Nonetheless, we need to continue to have the discussion about race and policing, and we have to examine where racism and police culture overlap, because very apparently there is a police culture that all cops can get sucked into, regardless of their race, and very apparently part of that police culture is the underlying belief that black lives do not matter as much as do white (and other non-black) lives.
And unnecessary police shooting after unnecessary police shooting amply proves that we must develop — and require the use of — non-lethal ways of neutralizing those we suspect of having committed a crime and/or of being about to commit a crime.
And for fuck’s sake we must stop executing people on the spot for property crimes, and we must hold every human being’s life as sacred.
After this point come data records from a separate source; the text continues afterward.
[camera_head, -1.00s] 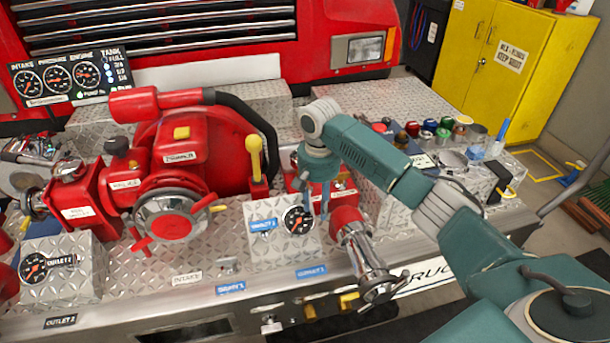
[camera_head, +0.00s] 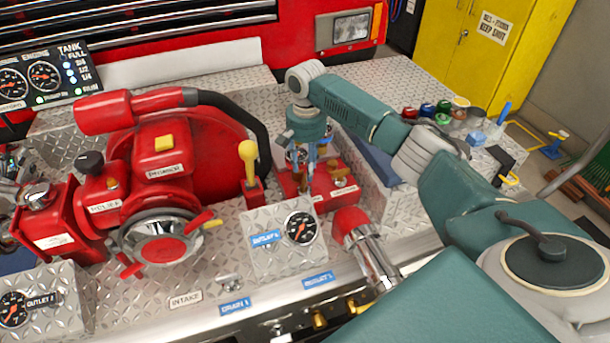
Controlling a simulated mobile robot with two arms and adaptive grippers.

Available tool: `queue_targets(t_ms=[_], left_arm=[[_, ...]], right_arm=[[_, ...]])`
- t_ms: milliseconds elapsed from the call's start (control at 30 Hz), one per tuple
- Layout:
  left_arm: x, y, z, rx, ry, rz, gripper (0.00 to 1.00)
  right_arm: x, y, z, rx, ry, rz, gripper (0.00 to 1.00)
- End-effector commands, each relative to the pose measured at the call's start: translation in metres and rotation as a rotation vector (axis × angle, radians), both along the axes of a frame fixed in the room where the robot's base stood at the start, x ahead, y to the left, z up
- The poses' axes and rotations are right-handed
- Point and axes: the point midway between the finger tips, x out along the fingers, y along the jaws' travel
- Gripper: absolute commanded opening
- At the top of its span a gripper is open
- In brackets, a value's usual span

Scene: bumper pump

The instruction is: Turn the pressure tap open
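A low red block (camera_head: 338,196) with small brass-coloured fittings on top stands on the diamond-plate deck. Which fitting is the pressure tap I cannot tell, as labels there are too small to read. My right gripper (camera_head: 311,178) points down over this block, fingers in front of its fittings and partly hiding them. Whether the fingers touch a fitting I cannot tell. The finger gap is too small to judge. My left gripper is not in view.
A yellow-knobbed lever (camera_head: 249,163) stands left of the block. A gauge box (camera_head: 285,251) and a red-and-chrome outlet (camera_head: 366,245) are in front. The red pump (camera_head: 172,160) fills the left. Coloured caps (camera_head: 427,110) sit at right behind my arm.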

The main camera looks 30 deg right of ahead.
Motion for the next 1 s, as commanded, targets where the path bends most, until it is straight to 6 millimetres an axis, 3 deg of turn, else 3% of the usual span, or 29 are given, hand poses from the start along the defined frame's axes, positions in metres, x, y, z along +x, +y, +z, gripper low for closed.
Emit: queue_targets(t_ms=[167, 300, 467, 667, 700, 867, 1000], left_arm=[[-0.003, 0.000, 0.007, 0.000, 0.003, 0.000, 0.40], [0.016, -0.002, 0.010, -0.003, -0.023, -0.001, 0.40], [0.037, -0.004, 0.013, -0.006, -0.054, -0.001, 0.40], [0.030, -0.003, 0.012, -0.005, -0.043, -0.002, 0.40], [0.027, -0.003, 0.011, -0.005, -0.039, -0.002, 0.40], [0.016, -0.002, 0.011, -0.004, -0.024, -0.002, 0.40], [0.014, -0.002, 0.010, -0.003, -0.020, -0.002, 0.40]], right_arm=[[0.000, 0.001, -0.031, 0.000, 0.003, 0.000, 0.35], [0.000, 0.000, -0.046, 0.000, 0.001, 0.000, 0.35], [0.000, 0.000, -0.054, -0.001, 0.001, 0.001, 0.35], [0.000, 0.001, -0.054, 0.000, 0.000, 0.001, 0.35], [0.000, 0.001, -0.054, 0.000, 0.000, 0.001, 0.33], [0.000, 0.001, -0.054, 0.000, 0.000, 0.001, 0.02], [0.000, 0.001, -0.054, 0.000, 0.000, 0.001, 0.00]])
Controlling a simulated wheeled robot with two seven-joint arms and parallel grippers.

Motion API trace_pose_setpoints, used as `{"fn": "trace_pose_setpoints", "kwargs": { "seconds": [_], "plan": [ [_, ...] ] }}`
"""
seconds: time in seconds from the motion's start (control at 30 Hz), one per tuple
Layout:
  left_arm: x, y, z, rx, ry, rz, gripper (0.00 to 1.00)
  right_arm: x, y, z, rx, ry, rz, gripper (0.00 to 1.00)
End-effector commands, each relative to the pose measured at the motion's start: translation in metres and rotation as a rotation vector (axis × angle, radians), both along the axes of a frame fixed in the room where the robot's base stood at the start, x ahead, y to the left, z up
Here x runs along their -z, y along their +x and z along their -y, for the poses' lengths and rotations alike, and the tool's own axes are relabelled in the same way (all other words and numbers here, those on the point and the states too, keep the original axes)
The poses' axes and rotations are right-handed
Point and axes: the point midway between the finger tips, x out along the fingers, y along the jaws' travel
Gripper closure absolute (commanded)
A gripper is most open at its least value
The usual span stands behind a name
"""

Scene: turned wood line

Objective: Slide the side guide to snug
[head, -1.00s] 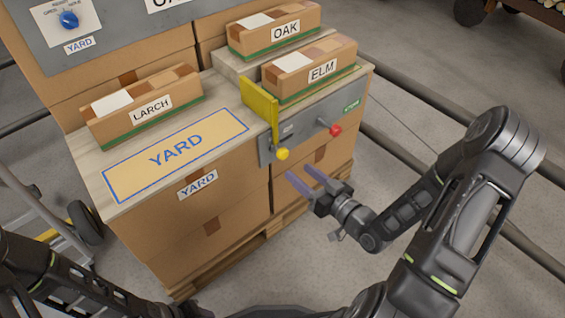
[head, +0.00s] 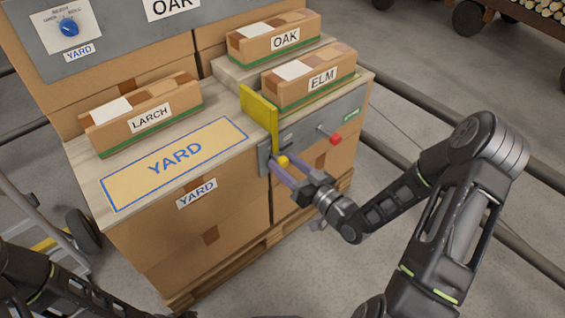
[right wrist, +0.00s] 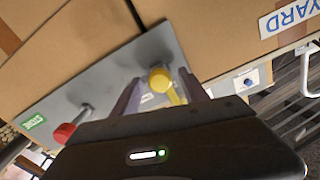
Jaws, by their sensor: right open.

And we must prosecute — really prosecute — cops who don’t value human life, just as we prosecute the criminals who don’t value human life.
If we learn nothing else from the case of Stephon Clark, we need to learn that much.
—
*Since almost everyone in the world but I carries a smartphone, it seems to me that cops now have complete immunity to mistake or “mistake” smartphones for hand-held weapons. That is something with which we must as a society grapple — and fix.